The court stated that in these circumstances it would be “manifestly unfair” to exact the entire attorneys fees from the estate, and suggested that the attorneys resort to the legatees for payment of the reasonable value of their services upon a theory of implied promise. Id.

While not precisely on point, this decision is sufficiently analogous to offer some guidance in the case before us. The provisions of IC 29-1-1-20 are consistent with the reasoning in Roll, Executor v. Mason in that they protect interested persons who are not in a position to undertake the burden of securing their interests in the subject-matter of a proceeding in probate, either because they are incompetent or because they cannot be found. The Roll decision indicates that regarding persons who are not in such a position, an estate has no concern beyond the probate court’s acquisition of jurisdiction to determine their interests.

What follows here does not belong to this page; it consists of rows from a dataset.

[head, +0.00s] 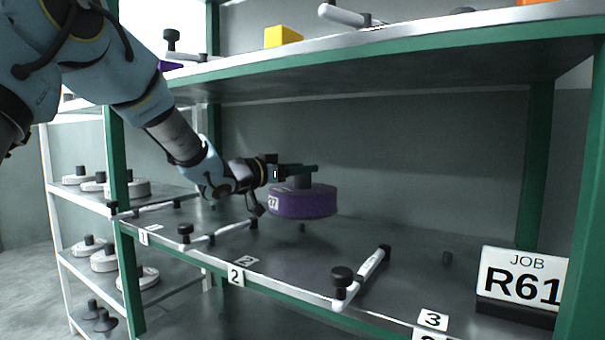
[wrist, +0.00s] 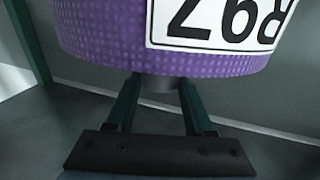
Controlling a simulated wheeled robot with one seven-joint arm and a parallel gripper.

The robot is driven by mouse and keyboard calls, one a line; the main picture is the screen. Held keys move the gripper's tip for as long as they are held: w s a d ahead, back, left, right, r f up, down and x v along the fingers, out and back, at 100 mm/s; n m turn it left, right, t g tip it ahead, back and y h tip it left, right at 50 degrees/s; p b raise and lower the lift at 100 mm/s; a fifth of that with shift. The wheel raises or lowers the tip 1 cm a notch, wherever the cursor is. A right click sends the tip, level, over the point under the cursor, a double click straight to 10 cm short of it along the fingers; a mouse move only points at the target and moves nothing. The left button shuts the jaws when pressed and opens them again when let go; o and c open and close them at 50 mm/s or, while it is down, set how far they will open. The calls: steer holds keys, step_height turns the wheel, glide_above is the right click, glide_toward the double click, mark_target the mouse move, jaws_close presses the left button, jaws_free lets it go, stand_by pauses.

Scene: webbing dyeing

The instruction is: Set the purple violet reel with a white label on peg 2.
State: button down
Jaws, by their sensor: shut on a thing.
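The purple violet reel (head: 302,202) is a flat disc with a dark hub on top. Its white label (wrist: 215,20) appears upside down in the wrist view and seems to read R97. My gripper (head: 302,170) is shut on the reel's hub; in the wrist view its two fingers (wrist: 160,105) stand either side of the dark hub (wrist: 160,82). The reel hangs roughly level above the middle shelf, apart from it. Number plate 2 (head: 236,275) is on the shelf's front edge.
White bars with black knobs (head: 362,273) (head: 217,234) divide the shelf. White reels (head: 104,260) sit on the left rack.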

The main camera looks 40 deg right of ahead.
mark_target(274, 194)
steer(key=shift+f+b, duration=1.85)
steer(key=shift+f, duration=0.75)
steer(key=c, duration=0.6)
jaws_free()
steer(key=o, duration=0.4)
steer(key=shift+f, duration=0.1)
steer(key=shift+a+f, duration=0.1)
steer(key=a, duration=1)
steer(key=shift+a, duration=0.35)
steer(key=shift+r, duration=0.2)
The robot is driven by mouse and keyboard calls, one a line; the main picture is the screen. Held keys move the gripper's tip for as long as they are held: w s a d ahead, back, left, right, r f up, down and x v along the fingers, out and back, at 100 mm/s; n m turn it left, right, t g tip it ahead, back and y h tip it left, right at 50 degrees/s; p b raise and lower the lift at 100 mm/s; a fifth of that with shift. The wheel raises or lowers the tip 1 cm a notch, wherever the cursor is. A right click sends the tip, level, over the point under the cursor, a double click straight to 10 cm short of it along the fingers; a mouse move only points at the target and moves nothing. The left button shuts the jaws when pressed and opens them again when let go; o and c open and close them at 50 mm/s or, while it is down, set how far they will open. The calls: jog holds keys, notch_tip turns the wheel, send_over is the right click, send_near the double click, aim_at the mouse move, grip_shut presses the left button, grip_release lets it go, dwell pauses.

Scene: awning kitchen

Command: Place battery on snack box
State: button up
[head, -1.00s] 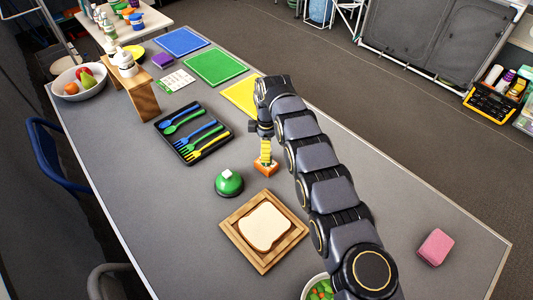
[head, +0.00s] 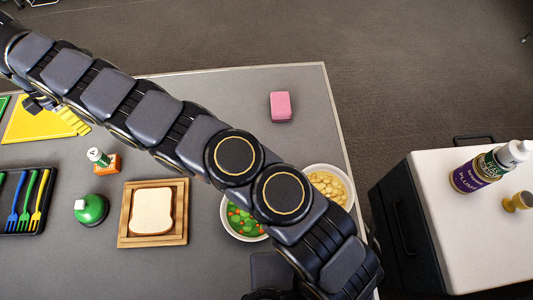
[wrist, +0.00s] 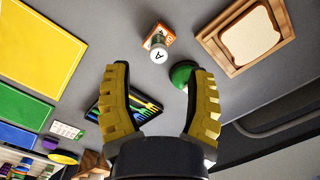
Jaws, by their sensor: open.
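The orange snack box (head: 108,165) lies on the grey table, left of the wooden tray. The green-and-white battery (head: 98,156) stands over the box with its lower part against the box's top; it looks slightly tilted from this view. In the wrist view, the battery's white end marked "A" (wrist: 159,53) shows in front of the orange box (wrist: 160,35). My gripper (head: 68,118) has yellow ridged fingers and is away from the battery, toward the yellow mat. In the wrist view, my gripper (wrist: 161,75) is spread open with nothing between the fingers.
A green round-bodied item (head: 91,210) sits close to the box. A wooden tray with bread (head: 153,211), a cutlery tray (head: 25,200) and bowls of vegetables (head: 243,222) and yellow pieces (head: 327,186) are nearby. A pink block (head: 281,106) lies near the far edge.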

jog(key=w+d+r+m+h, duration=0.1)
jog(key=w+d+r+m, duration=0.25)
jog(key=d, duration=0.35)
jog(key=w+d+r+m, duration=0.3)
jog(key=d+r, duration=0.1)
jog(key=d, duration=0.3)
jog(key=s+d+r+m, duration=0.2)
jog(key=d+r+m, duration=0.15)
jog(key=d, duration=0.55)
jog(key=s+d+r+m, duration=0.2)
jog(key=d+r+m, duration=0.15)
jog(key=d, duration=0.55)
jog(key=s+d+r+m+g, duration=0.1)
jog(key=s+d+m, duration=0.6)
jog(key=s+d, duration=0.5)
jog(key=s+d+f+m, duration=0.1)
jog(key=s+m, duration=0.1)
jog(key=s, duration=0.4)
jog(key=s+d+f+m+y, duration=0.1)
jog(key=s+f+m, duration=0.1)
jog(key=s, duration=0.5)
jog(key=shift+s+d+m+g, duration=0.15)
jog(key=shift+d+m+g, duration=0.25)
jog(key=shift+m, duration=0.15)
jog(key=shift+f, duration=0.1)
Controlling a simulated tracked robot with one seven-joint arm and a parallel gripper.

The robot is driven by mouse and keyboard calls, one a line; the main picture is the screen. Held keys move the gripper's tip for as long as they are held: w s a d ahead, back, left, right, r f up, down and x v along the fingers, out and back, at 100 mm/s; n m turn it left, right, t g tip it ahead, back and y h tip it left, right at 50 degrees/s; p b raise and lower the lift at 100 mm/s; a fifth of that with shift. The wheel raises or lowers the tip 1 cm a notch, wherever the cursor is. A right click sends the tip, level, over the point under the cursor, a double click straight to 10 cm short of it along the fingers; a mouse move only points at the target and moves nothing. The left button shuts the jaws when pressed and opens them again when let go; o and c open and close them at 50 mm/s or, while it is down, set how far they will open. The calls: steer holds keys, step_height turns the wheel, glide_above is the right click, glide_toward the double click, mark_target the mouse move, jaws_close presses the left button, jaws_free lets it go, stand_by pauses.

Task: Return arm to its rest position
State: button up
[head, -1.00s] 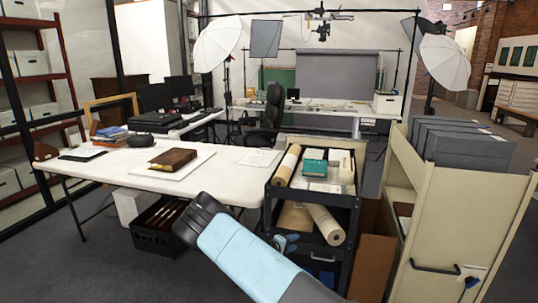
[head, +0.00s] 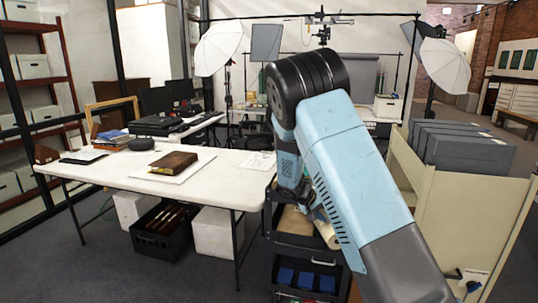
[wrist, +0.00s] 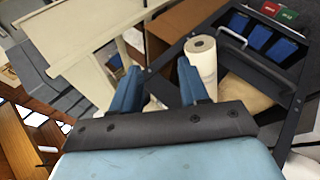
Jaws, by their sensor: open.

The attorneys for Keler withdrew as court appointed attorneys on their own ini*699tiative when there appeared to them no reason why she should not be held responsible herself for protecting her interests. Watson did not, notwithstanding that Schiller filed an affidavit with the probate court authorizing him to appear on her behalf. At the very least, this affidavit marked a point beyond which the probate court’s jurisdiction to determine her interest could not be questioned, and beyond which Watson’s continued representation of Schiller could in no way be construed as benefitting the estate.

We feel it would be manifestly unfair to require the estate to bear the expenses of one who is clearly recognized by the statute as responsible for protecting her interests herself. The order allowing additional fees appears to us clearly erroneous, therefore we reverse with instructions that it be vacated. In all other respects the judgment is affirmed.

MILLER, P. J., and CHIPMAN, J., concur.